After he turned around Randy Johnson's heat and sent it 481 feet, McGwire circled the bases head down rather than admire the missile's flight. "I respect pitchers too much to show them up," he says. From the mound, the Mariners ace caught McGwire's eye in the dugout and touched his cap bill, power saluting power.
"Mark hits it farther with less effort than anyone ever," says Tony La Russa, who has managed McGwire in Oakland and St. Louis. "The arc of Ken Griffey Jr.'s swing has gotten bigger than when he hit line drives. Juan Gonzalez is a terrific power hitter, too. But you look at Juan's arc and look at Mark's -- Mark's is more compact, simpler.
"It's timing, and it's a gift not everybody has. He reaches the ball at the exact moment when he can max it out."
Amazing, he gives the Cardinals a bargain deal. The city loves him, he loves the city, and in 10 hours he does a three-year, $30 million deal. Instead of auctioning himself on the free-agent market and busting the bank somewhere, he takes $7 million a year. He defers $2 million so the team can use it for other players and gives away $3 million the next three years to his Mark McGwire Foundation for Children to help youngsters who can't help themselves.
For that singular act of faith, hope and charity, as well as for a singular season of excellence, The Sporting News honors McGwire as the 1997 Sportsman of the Year.
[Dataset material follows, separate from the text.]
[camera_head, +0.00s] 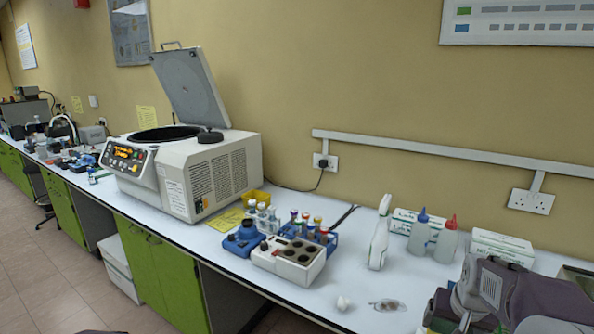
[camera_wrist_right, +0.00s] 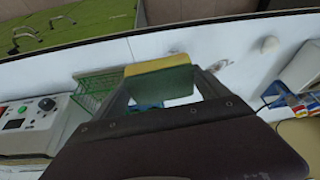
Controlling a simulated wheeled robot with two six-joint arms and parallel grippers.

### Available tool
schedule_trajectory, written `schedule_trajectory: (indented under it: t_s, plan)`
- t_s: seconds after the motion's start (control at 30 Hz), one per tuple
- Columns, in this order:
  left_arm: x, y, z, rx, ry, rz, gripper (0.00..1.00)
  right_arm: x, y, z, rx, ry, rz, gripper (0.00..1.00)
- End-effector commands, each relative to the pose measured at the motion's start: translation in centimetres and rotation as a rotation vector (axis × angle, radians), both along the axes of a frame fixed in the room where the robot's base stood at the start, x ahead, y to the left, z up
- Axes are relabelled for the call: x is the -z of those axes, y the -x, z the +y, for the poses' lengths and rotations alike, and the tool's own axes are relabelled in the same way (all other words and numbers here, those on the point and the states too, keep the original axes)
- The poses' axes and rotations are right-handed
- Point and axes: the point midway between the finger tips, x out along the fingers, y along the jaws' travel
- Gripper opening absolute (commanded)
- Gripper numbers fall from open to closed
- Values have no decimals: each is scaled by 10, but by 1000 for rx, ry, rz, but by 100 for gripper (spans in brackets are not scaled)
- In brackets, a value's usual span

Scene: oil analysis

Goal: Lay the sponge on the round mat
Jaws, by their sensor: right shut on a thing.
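The sponge (camera_wrist_right: 158,66) is a yellow block with a green layer, seen in the right wrist view between the tips of my right gripper (camera_wrist_right: 162,85). The gripper is shut on it and holds it over the white bench. I cannot clearly identify a round mat in either view. My left gripper is not in view.
A white block with dark wells (camera_head: 288,262), a spray bottle (camera_head: 380,235) and wash bottles (camera_head: 420,235) stand behind. A green wire basket (camera_wrist_right: 97,88) shows in the wrist view.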

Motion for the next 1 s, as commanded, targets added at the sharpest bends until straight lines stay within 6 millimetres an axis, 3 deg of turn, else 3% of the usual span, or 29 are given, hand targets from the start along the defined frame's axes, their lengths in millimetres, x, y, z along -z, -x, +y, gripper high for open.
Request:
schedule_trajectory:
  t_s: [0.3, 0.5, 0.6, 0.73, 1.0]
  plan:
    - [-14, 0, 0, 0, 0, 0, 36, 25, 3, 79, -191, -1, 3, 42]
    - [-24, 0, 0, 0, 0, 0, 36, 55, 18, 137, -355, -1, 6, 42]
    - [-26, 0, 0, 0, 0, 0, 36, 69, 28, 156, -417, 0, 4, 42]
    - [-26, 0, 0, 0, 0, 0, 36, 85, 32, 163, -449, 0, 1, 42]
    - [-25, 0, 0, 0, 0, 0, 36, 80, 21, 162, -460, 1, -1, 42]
"The quantity and sheer power of Mark's home runs have put him in a class of his own, but his moving example of selflessness and loyalty have made him equally unique," TSN president James H. Nuckols says. "For both of these reasons he has helped us see the game differently and made it an exceptionally easy choice for us to name him as Sportsman of the Year."
Amazing, the athletic feats, the scoreboards dented. But then to witness on a daily basis a larger evolution at work: "More impressive than anything he's done on the field," La Russa says, "has been Mark's development personally. So much attention is given to the ball leaving the park that we don't see his completeness, the player, not just the hitter. And he's become a team leader by example and by voice. He's what a major leaguer is supposed to be."
He does all that hero's work with grace and modesty. Then at a news conference announcing his new contract, someone asks about his interest in abused children. He hesitates. How to answer? He doesn't know how to turn a life's experience into a sound bite.
How to talk about Polly Klaas, the 12-year-old girl whose 1993 abduction and murder chilled the Bay Area during McGwire's years with the A's. How to talk about the "missing children" sweatbands he wore in games. What does a man say about his fears born of divorce so soon after he became a father? How can he convey his girlfriend Ali Dickson's passionate involvement in the protection of abused children? All that inside him and no way to get it out.